I am an engineering director in the Highly Automated Driving division. I lead the "HD Perception" team focused on automating HD live map product creation by developing state-of-the-art machine learning and 3D technologies.
How long have you been working in the field on Automated Driving?
I have worked at HERE since completing my doctorate at Notre Dame 12 years ago. I have worked in the Highly Automated Driving (HAD) division since it was formed a few years ago. Before HAD, I worked in the Research organization and transitioned to Platform and Core Map organizations each for a couple of years.
To prepare you for this field, what did you study while at Notre Dame?
I did my Master's and PhD in Computer Science and Engineering.
They had a pretty good football season this year didn't they?
Yeah, ND was in the playoffs with a perfect regular season! I went to the ND-Stanford and ND-Northwestern games this year with my wife Maria, who is also an alum. We have five ND degrees between us!
HD Live Maps
Looking at your Keynote title, for somebody that's not familiar with the term, what do you mean by HD Live Maps? How is that different from normal navigation maps that we use everyday to get from A to B?
Traditional navigation maps contain road topology, road centerline geometry, and road-level attributes. These traditional maps are referred to as a Road Model -- one of the three layers in HD maps.
Another layer in HD maps is the HD Lane Model, which contains lane topology data and lane-level geometry and attributes at centimeter level precision. The third layer coined the HD Localization Model include various features to support localization strategies to pin point a self-driving car to the exact lane and longitudinal location on an HD map. Essentially, we add two additional map layers to the Road Model layer available in a traditional map -- HD Lane Model and HD Localization Model -- resulting in much richer and more precise content.
The HERE HD Live Map is a cloud-based service comprised of various tiled mapping layers that are highly accurate and continuously updated to support connected ADAS and highly or fully automated driving solutions.
How does having an HD Map help a self-driving car? Wouldn't computer vision be enough? A human driver travels to new places without an HD map.
HD maps save human lives. Sensors and Artificial Intelligence are never perfect and make mistakes which cost lives. HD maps can mitigate risk by reducing the margin for error. HD maps assist in planning beyond the sensor range.

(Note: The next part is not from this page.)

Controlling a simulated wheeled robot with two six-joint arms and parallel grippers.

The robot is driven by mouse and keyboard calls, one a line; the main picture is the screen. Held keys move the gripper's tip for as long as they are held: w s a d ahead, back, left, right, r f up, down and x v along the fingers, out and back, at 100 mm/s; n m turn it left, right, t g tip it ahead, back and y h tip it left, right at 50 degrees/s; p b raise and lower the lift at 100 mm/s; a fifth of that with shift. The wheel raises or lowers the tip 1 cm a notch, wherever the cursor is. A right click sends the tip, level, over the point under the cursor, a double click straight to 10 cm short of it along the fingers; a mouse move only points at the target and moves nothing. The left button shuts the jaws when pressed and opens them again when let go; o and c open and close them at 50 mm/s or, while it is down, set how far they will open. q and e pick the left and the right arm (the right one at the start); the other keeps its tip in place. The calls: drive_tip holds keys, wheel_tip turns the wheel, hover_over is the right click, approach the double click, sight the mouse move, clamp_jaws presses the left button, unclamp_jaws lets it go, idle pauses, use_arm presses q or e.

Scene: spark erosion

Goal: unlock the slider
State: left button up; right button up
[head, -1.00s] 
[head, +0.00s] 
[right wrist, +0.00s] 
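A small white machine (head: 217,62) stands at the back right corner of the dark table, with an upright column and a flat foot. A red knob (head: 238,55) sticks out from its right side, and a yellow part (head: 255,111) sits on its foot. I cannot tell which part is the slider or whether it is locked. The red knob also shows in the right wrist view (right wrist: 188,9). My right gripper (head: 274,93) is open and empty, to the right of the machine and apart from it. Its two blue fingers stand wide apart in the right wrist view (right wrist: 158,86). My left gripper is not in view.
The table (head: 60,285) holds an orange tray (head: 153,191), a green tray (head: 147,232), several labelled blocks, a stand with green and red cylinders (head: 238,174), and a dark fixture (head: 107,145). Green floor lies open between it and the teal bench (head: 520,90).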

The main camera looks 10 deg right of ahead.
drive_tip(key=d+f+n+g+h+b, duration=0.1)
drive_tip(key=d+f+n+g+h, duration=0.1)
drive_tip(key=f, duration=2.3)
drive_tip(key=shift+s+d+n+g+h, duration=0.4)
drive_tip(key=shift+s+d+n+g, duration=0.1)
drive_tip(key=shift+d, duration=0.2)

HD maps also enhance sensor and AI capability to understand the environment, especially in uncommon and harsh conditions. Most automated driving solutions recognize HD maps as the hub of key components of sensing, perception, and planning. To use rich HD map information the car also needs to precisely pin point itself on the map and it needs localization. GPS-based solution sometimes has errors of a few meters which could be well beyond a lane width. By matching real time car perception and the HD map it can greatly enhance the localization accuracy.
How do we make HD maps? What are some of the challenges?
To make centimeter level high precision and high accuracy maps on a global scale and keep them constantly up to date is technically challenging and expensive. HD maps have never been successfully deployed before on a large scale so we are pioneers in the space, working closely with our customers and partners to iterate on integrating HD maps in automated driving systems.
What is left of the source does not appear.